North Carolina’s Mountain Treasures
Help Protect the Vulnerable Wildlands of the Nantahala and Pisgah National Forests
 

Unicoi Mountains

Unicoi Mountains, Adjacent to Upper Bald River, TN Wilderness Study Area

Approximate Size: 8,931 acres

Old Growth Acreage: 227 acres

Location: Cherokee County, North Carolina, 12 miles northwest of Murphy, on the Tennessee border, Nantahala National Forest, Tusquitee Ranger District

USGS Topographic Maps: McDaniel Bald, Unaka

A high ridge marks the North Carolina–Tennessee state line west from Beaverdam Bald to the terminus of Forest Road 50 at Sandy Gap. Sandy Gap is also the trailhead of the Kirkland Creek Trail which goes through the adjacent Upper Bald River Area in Tennessee. The Benton MacKaye Trail, considered an Appalachian Trail alternate trail, follows the state line dividing the Unicoi Mountain Area from the Upper Bald River Wilderness Study Area.

The Unicoi Mountain area is contiguous to the Upper Bald River Wilderness Study Area in adjacent Cherokee National Forest in Tennessee and is recommended for wilderness in the Cherokee National Forest Management Plan. The Unicoi Mountains area would be a sensible, natural addition for wilderness study, forming a large area in both states of approximately 18,000 acres.

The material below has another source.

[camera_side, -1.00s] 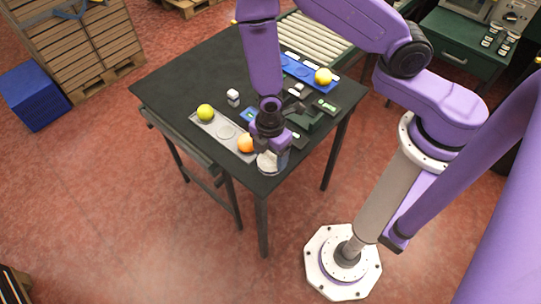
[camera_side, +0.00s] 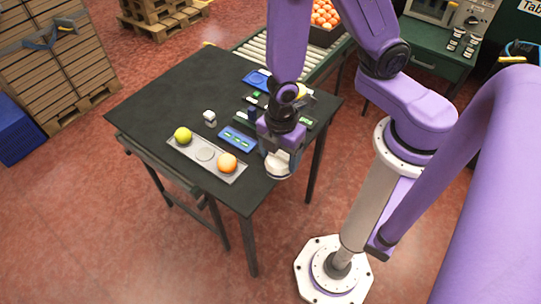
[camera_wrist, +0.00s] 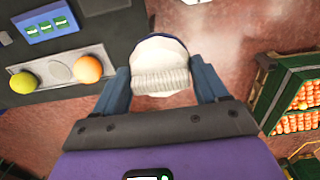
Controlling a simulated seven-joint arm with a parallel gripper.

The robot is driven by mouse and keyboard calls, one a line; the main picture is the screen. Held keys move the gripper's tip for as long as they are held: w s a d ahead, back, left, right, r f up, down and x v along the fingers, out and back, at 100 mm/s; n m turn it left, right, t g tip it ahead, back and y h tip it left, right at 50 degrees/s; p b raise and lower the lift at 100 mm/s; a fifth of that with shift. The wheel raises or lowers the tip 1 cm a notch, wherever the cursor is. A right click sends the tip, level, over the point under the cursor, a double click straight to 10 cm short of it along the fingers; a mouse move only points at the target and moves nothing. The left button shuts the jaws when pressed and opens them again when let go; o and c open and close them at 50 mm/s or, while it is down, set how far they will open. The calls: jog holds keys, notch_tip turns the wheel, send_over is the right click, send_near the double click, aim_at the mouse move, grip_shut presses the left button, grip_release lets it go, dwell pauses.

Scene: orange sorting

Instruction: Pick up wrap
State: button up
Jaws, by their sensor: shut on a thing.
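The wrap appears to be a white, round, ribbed-sided thing (camera_wrist: 162,68), seen between my fingers in the wrist view. My gripper (camera_wrist: 160,85) is shut on it, with one blue-grey finger at each side. In the side view my gripper (camera_side: 281,148) is over the table's right front edge. The white wrap (camera_side: 278,166) shows below it, clear of the tray. Part of the wrap is hidden by the gripper.
On the black table (camera_side: 170,95) a grey tray (camera_side: 218,168) holds a yellow-green ball (camera_side: 183,135) and an orange ball (camera_side: 227,163), with an empty round spot between. A blue pad (camera_side: 238,139) and a small white cube (camera_side: 209,116) lie behind. A conveyor (camera_side: 315,60) stands behind the table.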

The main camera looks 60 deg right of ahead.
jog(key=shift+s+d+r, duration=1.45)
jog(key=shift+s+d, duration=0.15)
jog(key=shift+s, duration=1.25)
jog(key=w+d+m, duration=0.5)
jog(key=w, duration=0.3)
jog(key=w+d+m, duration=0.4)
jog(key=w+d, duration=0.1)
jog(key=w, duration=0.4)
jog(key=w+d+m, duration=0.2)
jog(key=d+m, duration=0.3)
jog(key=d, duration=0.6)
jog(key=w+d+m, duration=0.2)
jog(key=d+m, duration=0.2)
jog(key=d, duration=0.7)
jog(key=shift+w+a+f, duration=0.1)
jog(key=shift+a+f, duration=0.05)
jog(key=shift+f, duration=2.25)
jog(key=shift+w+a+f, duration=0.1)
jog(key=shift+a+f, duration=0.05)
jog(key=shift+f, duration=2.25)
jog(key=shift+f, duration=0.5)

On both sides of the state line the forest has recovered from past logging, and now supports a recovering northern hardwood forest. There are two old-growth candidate sites on the Tennessee side of the area. Left undisturbed for a few more years, the growth will become awe-inspiring. The Forest Service has placed the Unicoi Mountain area in a large patch of Old Growth Recovery Area.

This original segment of the Unicoi Turnpike was built on an ancient Cherokee trading path. photo by Lamar Marshall

This area of the mountains has historical significance. On the west of Forest Road (FS) 50 the ridge continues to Cantrell Top. Unicoi Gap at the lower end of Cantrell Top is a gap on the old trading trail between the Cherokee town of Tellico and Cowee Town of the Middle Cherokee. This Unicoi Trail crossed from the Hiwassee River drainage into the Tellico River drainage at Unicoi Gap.

The Joe Brown Highway today roughly follows the route of the trading route, from Murphy through Unicoi Gap to Tellico Plains. This old trail was recently designated a section of the “Trail of Tears” by Congress as one of the routes by which the Cherokee were removed from the Southern Appalachians and relocated to Oklahoma. Legend holds that a Cherokee chief is buried in the area.

The Upper Bald River roadless area (TN) is recommended for wilderness study by the Cherokee National Forest in their last forest plan. The Unicoi Mountains (NC) are contiguous to this area and would be a sensible, natural addition for wilderness study. The Benton Macaye trail generally follows the state line between these two areas.